— BEGIN —

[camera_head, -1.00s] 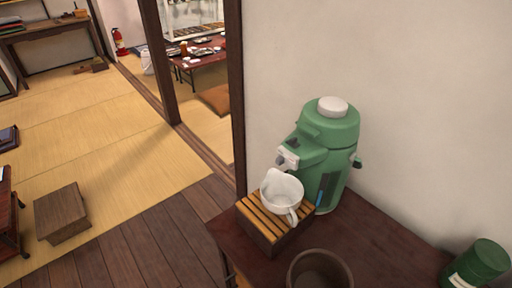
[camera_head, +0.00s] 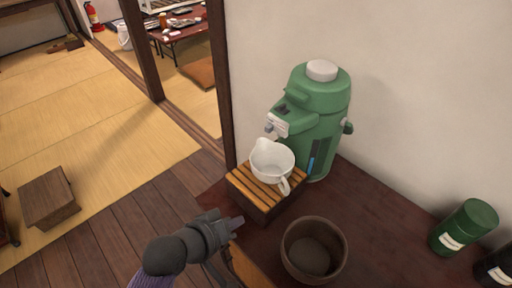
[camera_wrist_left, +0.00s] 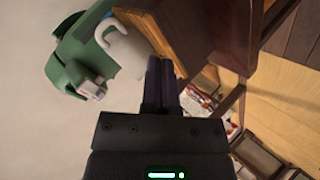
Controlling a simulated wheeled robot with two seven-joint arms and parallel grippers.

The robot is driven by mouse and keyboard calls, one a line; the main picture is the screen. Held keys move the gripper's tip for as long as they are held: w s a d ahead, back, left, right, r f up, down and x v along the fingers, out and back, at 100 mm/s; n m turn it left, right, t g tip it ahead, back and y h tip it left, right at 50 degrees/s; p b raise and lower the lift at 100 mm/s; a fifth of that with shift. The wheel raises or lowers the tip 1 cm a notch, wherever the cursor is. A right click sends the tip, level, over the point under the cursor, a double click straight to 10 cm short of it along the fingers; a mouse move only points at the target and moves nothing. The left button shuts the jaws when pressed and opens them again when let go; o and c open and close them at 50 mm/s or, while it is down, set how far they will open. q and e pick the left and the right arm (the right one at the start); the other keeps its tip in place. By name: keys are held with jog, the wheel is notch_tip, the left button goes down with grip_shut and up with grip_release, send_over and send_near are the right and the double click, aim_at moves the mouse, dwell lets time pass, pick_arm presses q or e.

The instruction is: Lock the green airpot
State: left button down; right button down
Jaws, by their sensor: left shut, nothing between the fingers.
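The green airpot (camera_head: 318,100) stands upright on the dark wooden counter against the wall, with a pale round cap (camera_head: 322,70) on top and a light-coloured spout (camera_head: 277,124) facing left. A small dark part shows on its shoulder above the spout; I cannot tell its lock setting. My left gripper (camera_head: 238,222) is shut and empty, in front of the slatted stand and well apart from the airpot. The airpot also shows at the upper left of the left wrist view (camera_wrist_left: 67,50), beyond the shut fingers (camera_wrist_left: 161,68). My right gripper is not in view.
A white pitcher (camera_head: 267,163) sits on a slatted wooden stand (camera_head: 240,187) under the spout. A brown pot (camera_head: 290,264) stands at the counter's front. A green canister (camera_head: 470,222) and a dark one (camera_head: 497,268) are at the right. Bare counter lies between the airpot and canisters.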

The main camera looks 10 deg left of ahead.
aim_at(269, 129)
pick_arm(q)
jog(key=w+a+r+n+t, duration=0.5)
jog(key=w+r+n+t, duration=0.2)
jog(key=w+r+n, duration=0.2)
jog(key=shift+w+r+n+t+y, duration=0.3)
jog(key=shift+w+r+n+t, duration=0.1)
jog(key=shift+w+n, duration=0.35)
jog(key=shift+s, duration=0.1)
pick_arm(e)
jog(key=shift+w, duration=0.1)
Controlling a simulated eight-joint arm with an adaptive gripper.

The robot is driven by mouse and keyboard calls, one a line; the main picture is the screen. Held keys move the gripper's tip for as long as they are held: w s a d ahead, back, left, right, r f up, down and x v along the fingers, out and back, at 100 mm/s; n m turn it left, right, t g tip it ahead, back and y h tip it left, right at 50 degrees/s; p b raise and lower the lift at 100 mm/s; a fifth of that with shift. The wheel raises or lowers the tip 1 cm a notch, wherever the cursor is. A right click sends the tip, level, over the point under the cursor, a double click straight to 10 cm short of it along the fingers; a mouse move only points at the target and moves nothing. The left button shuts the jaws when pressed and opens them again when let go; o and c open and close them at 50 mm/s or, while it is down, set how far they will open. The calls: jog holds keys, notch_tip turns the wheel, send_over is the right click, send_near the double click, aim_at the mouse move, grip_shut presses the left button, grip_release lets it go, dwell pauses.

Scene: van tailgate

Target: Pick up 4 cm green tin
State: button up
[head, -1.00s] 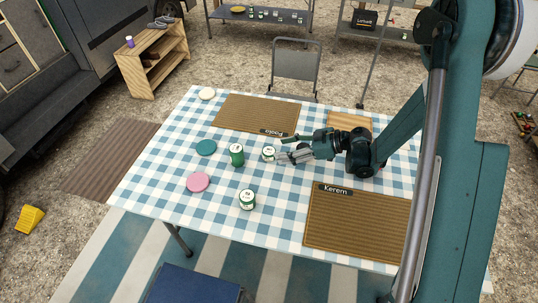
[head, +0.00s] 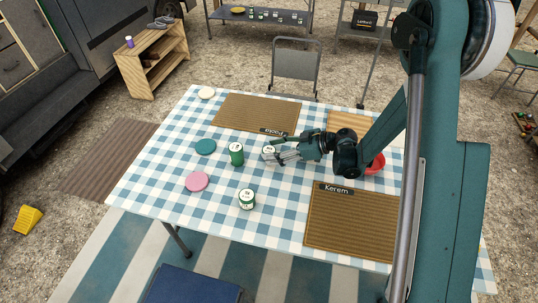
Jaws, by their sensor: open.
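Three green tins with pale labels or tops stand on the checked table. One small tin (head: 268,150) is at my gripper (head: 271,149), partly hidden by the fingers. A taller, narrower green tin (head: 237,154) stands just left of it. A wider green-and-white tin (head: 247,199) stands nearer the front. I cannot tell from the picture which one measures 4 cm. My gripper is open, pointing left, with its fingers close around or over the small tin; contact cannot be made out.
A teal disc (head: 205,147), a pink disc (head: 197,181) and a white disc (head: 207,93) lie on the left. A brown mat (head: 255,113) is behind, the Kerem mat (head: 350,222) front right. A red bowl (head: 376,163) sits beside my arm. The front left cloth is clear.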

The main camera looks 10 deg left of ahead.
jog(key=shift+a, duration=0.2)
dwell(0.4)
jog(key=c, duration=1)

— END —

Copy the whole listing above word for word but do not carry over the pictures.

Answer to the problem —
[camera_head, -1.00s] 
[camera_head, +0.00s] 
[camera_wrist_left, +0.00s] 
Controlling a simulated wheeled robot with two seven-joint arms and parallel grippers.

The robot is driven by mouse and keyboard calls, one a line; the main picture is the screen. Held keys move the gripper's tip for as long as they are held: w s a d ahead, back, left, right, r f up, down and x v along the fingers, out and back, at 100 mm/s; n m turn it left, right, t g tip it ahead, back and y h tip it left, right at 50 degrees/s; p b raise and lower the lift at 100 mm/s; a fifth of that with shift. The wheel raises or lowers the tip 1 cm a notch, wherever the cursor is. A right click sends the tip, level, over the point under the cursor, a double click straight to 10 cm short of it along the fingers; a mouse move only points at the target and moves nothing. The left button shuts the jaws when pressed and opens them again when let go; o and c open and close them at 50 mm/s or, while it is down, set how far they will open. q and e pick the left and the right arm (the right one at the start); the other keeps its tip in place. By name: keys are held with jog, the wheel is notch_tip, the left button goes down with grip_shut and up with grip_release, send_over and send_near are the right and the double click, aim_at moves the mouse, dwell lets time pass, pick_arm presses q or e.

The instruction is: Lock the green airpot
State: left button down; right button down
Jaws, by their sensor: left shut, nothing between the fingers.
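The green airpot (camera_head: 318,100) stands upright on the dark wooden counter against the wall, with a pale round cap (camera_head: 322,70) on top and a light-coloured spout (camera_head: 277,124) facing left. A small dark part shows on its shoulder above the spout; I cannot tell its lock setting. My left gripper (camera_head: 238,222) is shut and empty, in front of the slatted stand and well apart from the airpot. The airpot also shows at the upper left of the left wrist view (camera_wrist_left: 67,50), beyond the shut fingers (camera_wrist_left: 161,68). My right gripper is not in view.
A white pitcher (camera_head: 267,163) sits on a slatted wooden stand (camera_head: 240,187) under the spout. A brown pot (camera_head: 290,264) stands at the counter's front. A green canister (camera_head: 470,222) and a dark one (camera_head: 497,268) are at the right. Bare counter lies between the airpot and canisters.

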The main camera looks 10 deg left of ahead.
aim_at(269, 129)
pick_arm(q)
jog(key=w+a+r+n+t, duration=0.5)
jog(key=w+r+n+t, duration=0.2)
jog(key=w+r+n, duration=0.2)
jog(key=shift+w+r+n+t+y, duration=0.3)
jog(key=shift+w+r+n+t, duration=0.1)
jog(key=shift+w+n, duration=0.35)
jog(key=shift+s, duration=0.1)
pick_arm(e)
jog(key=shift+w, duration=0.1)
Controlling a simulated eight-joint arm with an adaptive gripper.

The robot is driven by mouse and keyboard calls, one a line; the main picture is the screen. Held keys move the gripper's tip for as long as they are held: w s a d ahead, back, left, right, r f up, down and x v along the fingers, out and back, at 100 mm/s; n m turn it left, right, t g tip it ahead, back and y h tip it left, right at 50 degrees/s; p b raise and lower the lift at 100 mm/s; a fifth of that with shift. The wheel raises or lowers the tip 1 cm a notch, wherever the cursor is. A right click sends the tip, level, over the point under the cursor, a double click straight to 10 cm short of it along the fingers; a mouse move only points at the target and moves nothing. The left button shuts the jaws when pressed and opens them again when let go; o and c open and close them at 50 mm/s or, while it is down, set how far they will open. The calls: jog holds keys, notch_tip turns the wheel, send_over is the right click, send_near the double click, aim_at the mouse move, grip_shut presses the left button, grip_release lets it go, dwell pauses.

Scene: van tailgate

Target: Pick up 4 cm green tin
State: button up
[head, -1.00s] 
[head, +0.00s] 
Jaws, by their sensor: open.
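Three green tins with pale labels or tops stand on the checked table. One small tin (head: 268,150) is at my gripper (head: 271,149), partly hidden by the fingers. A taller, narrower green tin (head: 237,154) stands just left of it. A wider green-and-white tin (head: 247,199) stands nearer the front. I cannot tell from the picture which one measures 4 cm. My gripper is open, pointing left, with its fingers close around or over the small tin; contact cannot be made out.
A teal disc (head: 205,147), a pink disc (head: 197,181) and a white disc (head: 207,93) lie on the left. A brown mat (head: 255,113) is behind, the Kerem mat (head: 350,222) front right. A red bowl (head: 376,163) sits beside my arm. The front left cloth is clear.

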The main camera looks 10 deg left of ahead.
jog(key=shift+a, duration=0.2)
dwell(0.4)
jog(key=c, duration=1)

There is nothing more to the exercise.